I saw this at the BFI on Friday 10th January after a gap of (at a guess) 30 years since I first saw it. My tolerance for the depiction of domestic violence and sadism is much, much lower than it was then. And this film has lashings of that making it a thoroughly unpleasant watch. However, to counter that there were the sensational special effects (I wish they had toned down the teeth which mars the believability of Hyde) and the even more astonishing screen presence of Miriam Hopkins.

This may have been the film that made me a fan but it could equally have been Old Acquaintance or These Three or even The Heiress. She is so underrated and unjustly forgotten or, if remembered, it is as a footnote in the career of Bette Davis. I blame the words and reputation of Davis for the unattractive idea that people have of Hopkins. The idea of her being so unpopular that the crew came to clap Davis shaking the hell of her on Old Acquaintance even suffuses reviews of her role in The Smiling Lieutenant in which somebody can write complete nonsense about her on set demands when the evidence on screen doesn't support it.

Anyway, there is not a single second that she is on screen in this film that she isn't mesmerising and utterly convincing. Even her Cockney accent sounds all right at a distance of eighty years, after all, I think Joyce Carey sounds fake in Brief Encounter.

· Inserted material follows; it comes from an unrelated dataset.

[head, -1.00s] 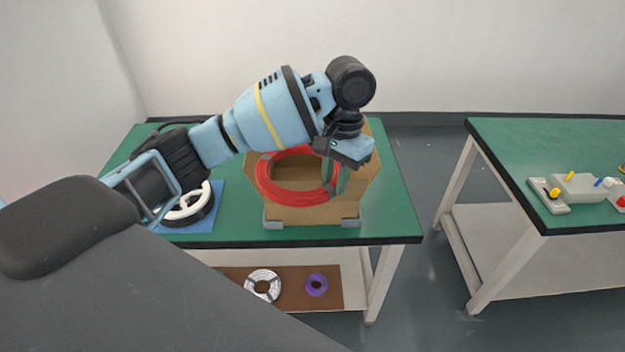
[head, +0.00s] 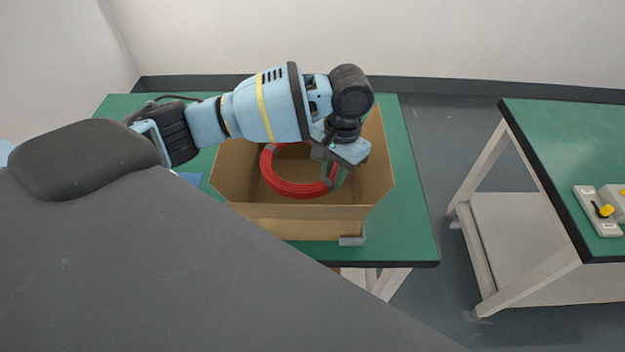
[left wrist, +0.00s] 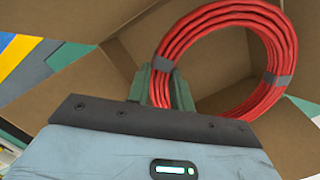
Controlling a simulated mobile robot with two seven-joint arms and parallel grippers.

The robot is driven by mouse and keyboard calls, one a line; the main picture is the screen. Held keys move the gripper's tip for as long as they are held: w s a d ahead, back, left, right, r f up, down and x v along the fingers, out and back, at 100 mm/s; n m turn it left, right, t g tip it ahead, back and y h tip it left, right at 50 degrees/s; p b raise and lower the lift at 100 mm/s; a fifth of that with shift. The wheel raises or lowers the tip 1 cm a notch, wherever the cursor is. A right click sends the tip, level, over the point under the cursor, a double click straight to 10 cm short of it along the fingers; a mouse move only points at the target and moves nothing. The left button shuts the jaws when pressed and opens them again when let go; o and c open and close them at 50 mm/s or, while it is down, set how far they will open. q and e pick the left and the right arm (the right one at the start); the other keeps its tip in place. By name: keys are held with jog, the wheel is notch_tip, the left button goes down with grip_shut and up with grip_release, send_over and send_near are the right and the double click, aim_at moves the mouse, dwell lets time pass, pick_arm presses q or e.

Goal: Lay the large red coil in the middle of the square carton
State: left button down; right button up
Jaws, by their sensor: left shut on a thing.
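The large red coil (head: 291,188) shows in the head view inside the outline of the open square carton (head: 290,212). My left gripper (head: 336,172) is shut on the coil's right side. In the left wrist view the coil (left wrist: 212,18) has grey ties and is gripped between the green fingers (left wrist: 162,86). The carton's brown walls and floor (left wrist: 216,62) lie behind it. I cannot tell whether the coil touches the carton floor. The coil's far edge is partly hidden by my arm. My right gripper is not in view.
The carton stands on a green table (head: 408,205); a grey bracket (head: 351,240) is at its front right corner. A blue mat (head: 190,179) is mostly hidden by my arm. A second green table (head: 575,150) with a grey-and-yellow device (head: 603,210) stands at right, across a floor gap.

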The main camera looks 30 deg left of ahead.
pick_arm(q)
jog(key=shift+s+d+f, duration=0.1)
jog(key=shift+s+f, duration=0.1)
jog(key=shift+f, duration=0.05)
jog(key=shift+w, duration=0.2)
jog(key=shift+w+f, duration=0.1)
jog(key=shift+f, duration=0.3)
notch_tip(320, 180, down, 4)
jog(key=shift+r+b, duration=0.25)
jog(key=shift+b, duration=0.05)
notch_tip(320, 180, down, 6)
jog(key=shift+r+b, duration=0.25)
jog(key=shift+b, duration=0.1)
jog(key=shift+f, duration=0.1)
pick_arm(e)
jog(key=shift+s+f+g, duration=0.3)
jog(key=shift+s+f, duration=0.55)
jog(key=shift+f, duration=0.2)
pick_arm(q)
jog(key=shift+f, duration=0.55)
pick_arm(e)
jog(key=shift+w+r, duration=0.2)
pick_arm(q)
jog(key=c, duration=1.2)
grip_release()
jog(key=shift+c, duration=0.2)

Frederic March is pretty good too.

While browsing I came across this still which is hilarious. He looks like he is in blackface while she looks like a ridiculous ham. Honestly, the film is much, much better than this.

It is amazing what a poor still or trailer can do for a film: before Jekyll we were treated to the trailer for The Innocents which is just so inappropriately awful and gives everything away.